Silverstein agreed that there should be a memorial where the towers stood. "The voices of those who have lost loved ones are going to be terribly important in whatever is done on the memorial," he told The News.

"We're all going to have to get together and work on a consensus that each of the constituencies is happy with," he said.

Consensus Is His Mission

The job of forging a consensus could fall to John Whitehead, chairman of the Lower Manhattan Redevelopment Corp., the new agency charged with rebuilding downtown. At the news conference announcing his appointment, Whitehead addressed what he said was the group's priority.

"This is the final resting place for the loved ones of so many people in the city who need to find a place where they can visit," he said. "We need a very important memorial of some sort, be it a park, a chapel, who knows what it should be. But land must be set aside."

Whitehead said he will appoint advisory boards to help make decisions about building on the site. Each will represent one of the "constituencies" with a stake, including victims' families, people who live in the neighborhood, and business owners and Wall Street leaders, with the mayor and governor as "final arbiters."

That much democracy might not sit well with some of the victims' families.
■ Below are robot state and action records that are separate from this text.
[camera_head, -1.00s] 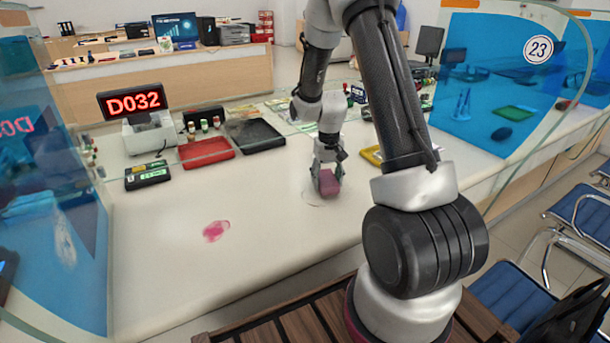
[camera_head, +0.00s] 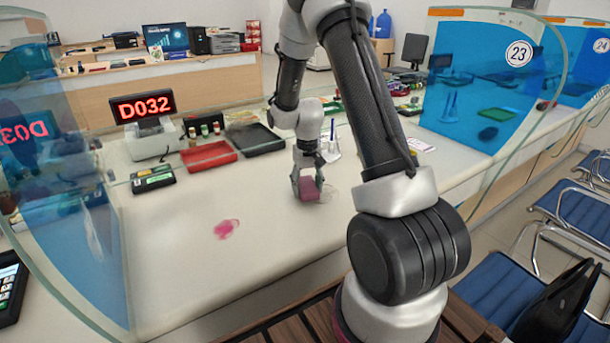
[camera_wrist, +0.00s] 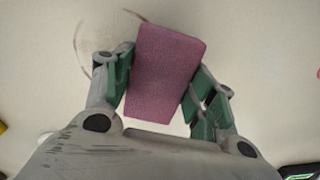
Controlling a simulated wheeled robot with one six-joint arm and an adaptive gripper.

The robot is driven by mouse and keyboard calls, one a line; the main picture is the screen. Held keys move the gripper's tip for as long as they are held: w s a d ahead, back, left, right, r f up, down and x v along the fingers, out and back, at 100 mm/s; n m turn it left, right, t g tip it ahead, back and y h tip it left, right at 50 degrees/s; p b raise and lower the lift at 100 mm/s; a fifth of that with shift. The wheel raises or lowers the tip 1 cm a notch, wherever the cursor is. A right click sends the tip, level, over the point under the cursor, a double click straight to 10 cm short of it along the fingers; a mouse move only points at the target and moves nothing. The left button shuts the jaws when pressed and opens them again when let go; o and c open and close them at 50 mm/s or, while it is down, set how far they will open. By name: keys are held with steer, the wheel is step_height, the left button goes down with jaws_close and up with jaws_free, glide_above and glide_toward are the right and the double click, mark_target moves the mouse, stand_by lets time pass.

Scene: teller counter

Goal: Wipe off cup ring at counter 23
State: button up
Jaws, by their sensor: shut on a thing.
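My gripper (camera_head: 308,184) is shut on a pink-purple sponge (camera_head: 310,193), held low at the counter top (camera_head: 270,240). In the wrist view the sponge (camera_wrist: 165,75) sits between the green finger pads of my gripper (camera_wrist: 160,90). A faint cup ring (camera_head: 329,194) shows just right of the sponge in the head view. In the wrist view a thin brown arc of the ring (camera_wrist: 78,42) shows beside and above the sponge. Part of the ring is hidden by the sponge and gripper. I cannot tell whether the sponge touches the counter.
A pink stain (camera_head: 227,229) lies on the counter left of my gripper. A red tray (camera_head: 208,157), a black tray (camera_head: 254,139) and a D032 display (camera_head: 142,106) stand behind. A glass panel marked 23 (camera_head: 490,75) rises at right.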

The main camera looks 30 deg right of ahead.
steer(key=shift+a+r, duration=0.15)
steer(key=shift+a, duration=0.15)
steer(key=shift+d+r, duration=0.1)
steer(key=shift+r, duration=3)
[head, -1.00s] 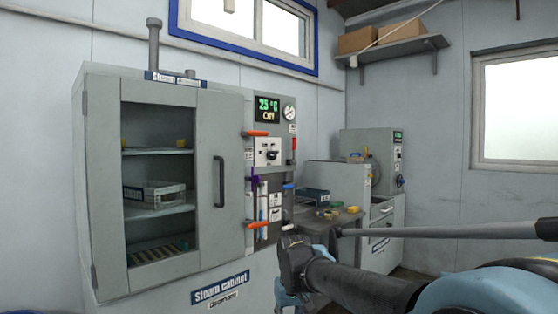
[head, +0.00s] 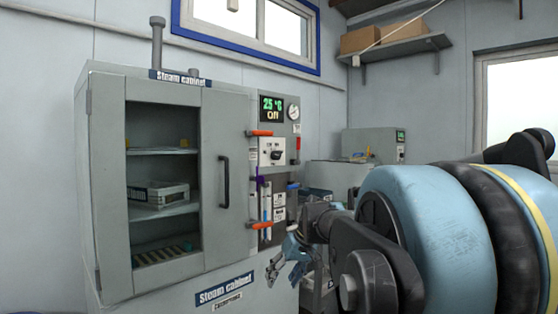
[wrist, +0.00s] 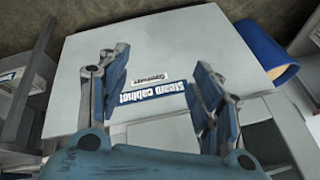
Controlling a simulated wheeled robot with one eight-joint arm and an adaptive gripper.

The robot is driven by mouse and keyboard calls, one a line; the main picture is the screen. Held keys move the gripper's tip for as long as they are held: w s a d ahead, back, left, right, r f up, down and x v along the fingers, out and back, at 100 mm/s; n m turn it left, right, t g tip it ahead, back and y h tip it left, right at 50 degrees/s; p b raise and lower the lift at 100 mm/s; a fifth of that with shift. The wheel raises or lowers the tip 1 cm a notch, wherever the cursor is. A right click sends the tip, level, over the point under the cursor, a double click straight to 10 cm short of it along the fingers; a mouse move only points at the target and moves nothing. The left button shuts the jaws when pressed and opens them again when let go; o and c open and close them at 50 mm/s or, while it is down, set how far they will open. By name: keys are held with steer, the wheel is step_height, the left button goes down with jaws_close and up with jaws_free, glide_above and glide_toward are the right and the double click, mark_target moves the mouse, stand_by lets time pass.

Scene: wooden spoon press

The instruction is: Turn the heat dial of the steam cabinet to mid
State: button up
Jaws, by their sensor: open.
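The steam cabinet (head: 108,190) is a grey box with a glazed door and a black vertical handle (head: 225,182). Its control panel on the right has a display (head: 272,108) reading 25 °C and Off. Below the display is the heat dial (head: 276,155), a black knob on a white plate. My gripper (head: 280,268) is low, in front of the cabinet's base and below and apart from the dial. In the wrist view my gripper (wrist: 158,95) is open and empty, with the Steam cabinet label (wrist: 158,98) seen upside down between its fingers. The dial cannot be made out there.
Orange-handled levers (head: 260,133) and a lower one (head: 260,225) stick out from the panel. A round gauge (head: 294,113) sits beside the display. A grey machine (head: 370,145) stands behind at right, under a shelf with boxes (head: 398,36). A blue cylinder (wrist: 268,55) shows in the wrist view.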

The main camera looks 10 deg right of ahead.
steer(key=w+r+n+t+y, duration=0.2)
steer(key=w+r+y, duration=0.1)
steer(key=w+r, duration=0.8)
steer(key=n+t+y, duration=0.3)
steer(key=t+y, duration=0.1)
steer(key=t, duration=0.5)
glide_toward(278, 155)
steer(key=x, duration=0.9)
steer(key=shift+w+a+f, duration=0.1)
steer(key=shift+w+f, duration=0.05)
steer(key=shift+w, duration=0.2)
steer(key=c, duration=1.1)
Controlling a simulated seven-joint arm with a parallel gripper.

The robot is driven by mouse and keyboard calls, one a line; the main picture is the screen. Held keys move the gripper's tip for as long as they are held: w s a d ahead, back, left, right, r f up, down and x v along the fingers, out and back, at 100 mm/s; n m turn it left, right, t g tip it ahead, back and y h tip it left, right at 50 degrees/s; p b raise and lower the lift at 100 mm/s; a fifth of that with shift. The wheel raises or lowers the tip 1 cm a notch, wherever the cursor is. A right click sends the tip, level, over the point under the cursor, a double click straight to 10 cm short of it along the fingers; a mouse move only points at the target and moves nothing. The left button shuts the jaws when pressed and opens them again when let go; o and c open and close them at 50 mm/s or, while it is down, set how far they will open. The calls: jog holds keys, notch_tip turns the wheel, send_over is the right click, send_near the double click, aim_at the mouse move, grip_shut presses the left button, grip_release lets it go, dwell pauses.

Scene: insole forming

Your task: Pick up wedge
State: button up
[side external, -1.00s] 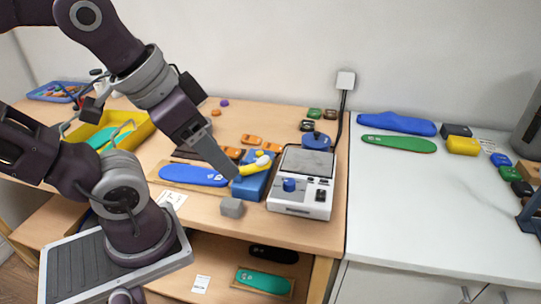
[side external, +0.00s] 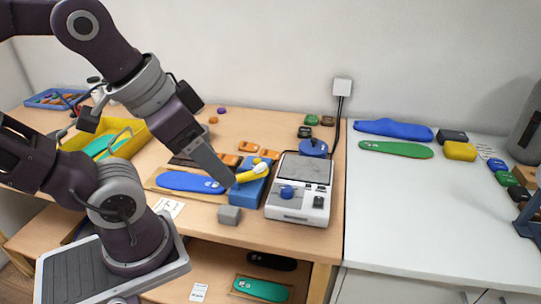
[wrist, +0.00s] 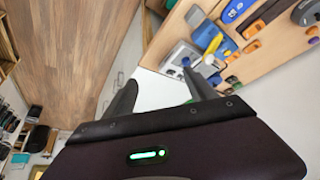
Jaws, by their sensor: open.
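Several small orange wedge-like pieces (side external: 249,147) lie on the wooden table behind a blue block (side external: 250,188). I cannot tell which one the task's wedge is. A grey block (side external: 229,215) sits near the table's front edge. My gripper (side external: 230,183) points down to the right, with its tip beside a yellow object (side external: 250,174) on the blue block. I cannot tell whether they touch. In the wrist view my gripper (wrist: 163,88) has its two dark fingers apart, with no object visible between them. The yellow object also shows there (wrist: 214,43).
A white device with a grey plate (side external: 302,171) stands right of the blue block. A blue insole on a board (side external: 188,182) lies left. A yellow bin (side external: 130,138) is behind my arm. The white counter (side external: 420,215) at right has a clear front area.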

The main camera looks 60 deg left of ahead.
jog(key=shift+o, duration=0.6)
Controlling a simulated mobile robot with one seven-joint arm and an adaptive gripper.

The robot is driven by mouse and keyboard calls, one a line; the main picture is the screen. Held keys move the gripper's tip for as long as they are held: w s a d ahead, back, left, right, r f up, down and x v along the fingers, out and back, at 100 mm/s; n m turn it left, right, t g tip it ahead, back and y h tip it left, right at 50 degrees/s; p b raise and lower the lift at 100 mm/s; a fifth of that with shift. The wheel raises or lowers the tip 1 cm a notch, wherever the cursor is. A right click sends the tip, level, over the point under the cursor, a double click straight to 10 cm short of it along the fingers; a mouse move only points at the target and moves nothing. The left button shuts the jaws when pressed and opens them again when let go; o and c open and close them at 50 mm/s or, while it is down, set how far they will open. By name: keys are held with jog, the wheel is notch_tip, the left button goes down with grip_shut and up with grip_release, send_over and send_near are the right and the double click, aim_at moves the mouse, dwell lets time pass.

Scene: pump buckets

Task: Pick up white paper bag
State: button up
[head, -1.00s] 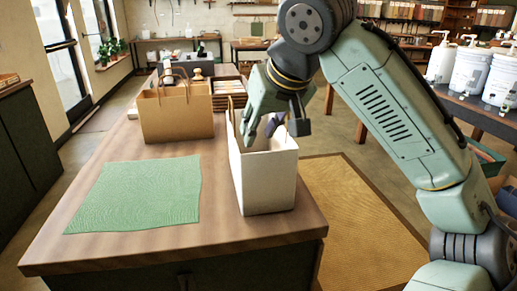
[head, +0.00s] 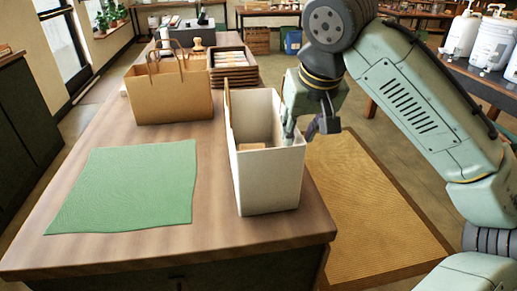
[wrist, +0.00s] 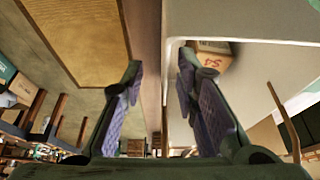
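The white paper bag (head: 268,185) stands upright and open-topped near the right edge of the wooden counter. It also shows in the wrist view (wrist: 245,20), with a small brown box (wrist: 210,62) inside it. My gripper (head: 307,133) is at the bag's right rim. Its fingers (wrist: 160,88) are spread apart, one over the inside of the bag and one outside, with the right wall between them. I cannot see either finger pressing on the wall. The lower part of the inner finger is partly hidden by the bag.
A brown paper bag (head: 168,95) stands behind to the left, with stacked trays (head: 233,68) beyond it. A flat green cloth (head: 125,187) lies left of the white bag. The counter (head: 210,235) ends just right of the bag, above a tan mat (head: 370,205).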

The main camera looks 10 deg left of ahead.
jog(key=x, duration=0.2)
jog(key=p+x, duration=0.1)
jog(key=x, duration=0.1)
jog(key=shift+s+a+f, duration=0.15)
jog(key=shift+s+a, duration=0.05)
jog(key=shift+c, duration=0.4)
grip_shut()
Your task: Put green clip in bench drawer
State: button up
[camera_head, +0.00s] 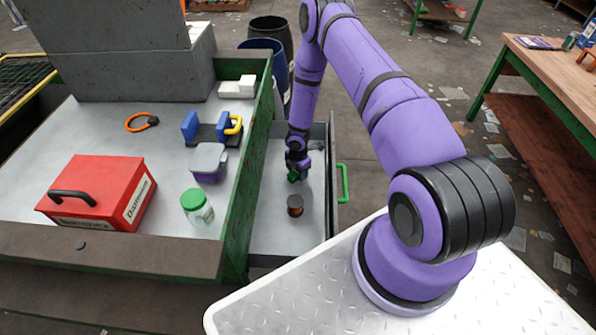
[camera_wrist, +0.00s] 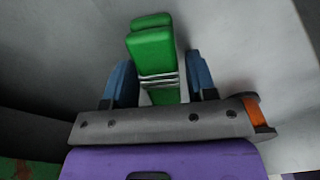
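The bench drawer (camera_head: 272,232) is pulled out from the green-sided bench, its green handle (camera_head: 343,183) at the right. My gripper (camera_head: 295,172) reaches down inside the drawer. The green clip (camera_head: 292,178) shows at its fingertips, low in the drawer. In the wrist view the clip (camera_wrist: 153,50), green with silvery wire, lies between the two blue fingers of my gripper (camera_wrist: 162,78). Narrow gaps show between the clip and both fingers, so my gripper looks open around it. The clip seems to rest on the grey drawer floor; its near end is hidden by my gripper.
A dark spool with an orange-brown part (camera_head: 295,205) stands in the drawer, near my gripper. On the bench top are a red toolbox (camera_head: 100,190), a green-lidded jar (camera_head: 196,207), a grey-lidded container (camera_head: 208,162) and an orange ring (camera_head: 141,122). The drawer walls surround my gripper.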

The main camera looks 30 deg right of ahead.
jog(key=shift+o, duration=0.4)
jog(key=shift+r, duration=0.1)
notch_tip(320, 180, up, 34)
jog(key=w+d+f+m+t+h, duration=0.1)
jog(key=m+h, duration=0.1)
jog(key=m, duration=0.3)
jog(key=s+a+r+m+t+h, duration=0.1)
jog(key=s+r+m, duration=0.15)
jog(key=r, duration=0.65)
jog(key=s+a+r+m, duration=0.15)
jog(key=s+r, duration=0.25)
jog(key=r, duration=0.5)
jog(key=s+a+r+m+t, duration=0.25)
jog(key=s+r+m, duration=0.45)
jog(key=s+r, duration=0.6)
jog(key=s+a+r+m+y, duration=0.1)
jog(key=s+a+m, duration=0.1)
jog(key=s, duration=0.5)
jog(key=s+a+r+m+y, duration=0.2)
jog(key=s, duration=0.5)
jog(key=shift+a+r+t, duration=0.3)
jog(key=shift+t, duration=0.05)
Stephen Push acknowledged the rights of all those involved, but said, "The interests of the families of the deceased trump all those other interests."

Silverstein, in the meantime, is fighting another battle, trying to win $7 billion in insurance payments that will enable him to rebuild.

"It's not his thing to build anyway he wants, and we all know that," Gargano said. "There's going to have to be consensus, cooperation between many, many people."